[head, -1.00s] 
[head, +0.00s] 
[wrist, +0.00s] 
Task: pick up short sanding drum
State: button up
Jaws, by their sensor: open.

- - -

Type out the whole listing above again, exactly as it stands.

Full solution:
[head, -1.00s] 
[head, +0.00s] 
[wrist, +0.00s] 
Task: pick up short sanding drum
State: button up
Jaws, by their sensor: open.

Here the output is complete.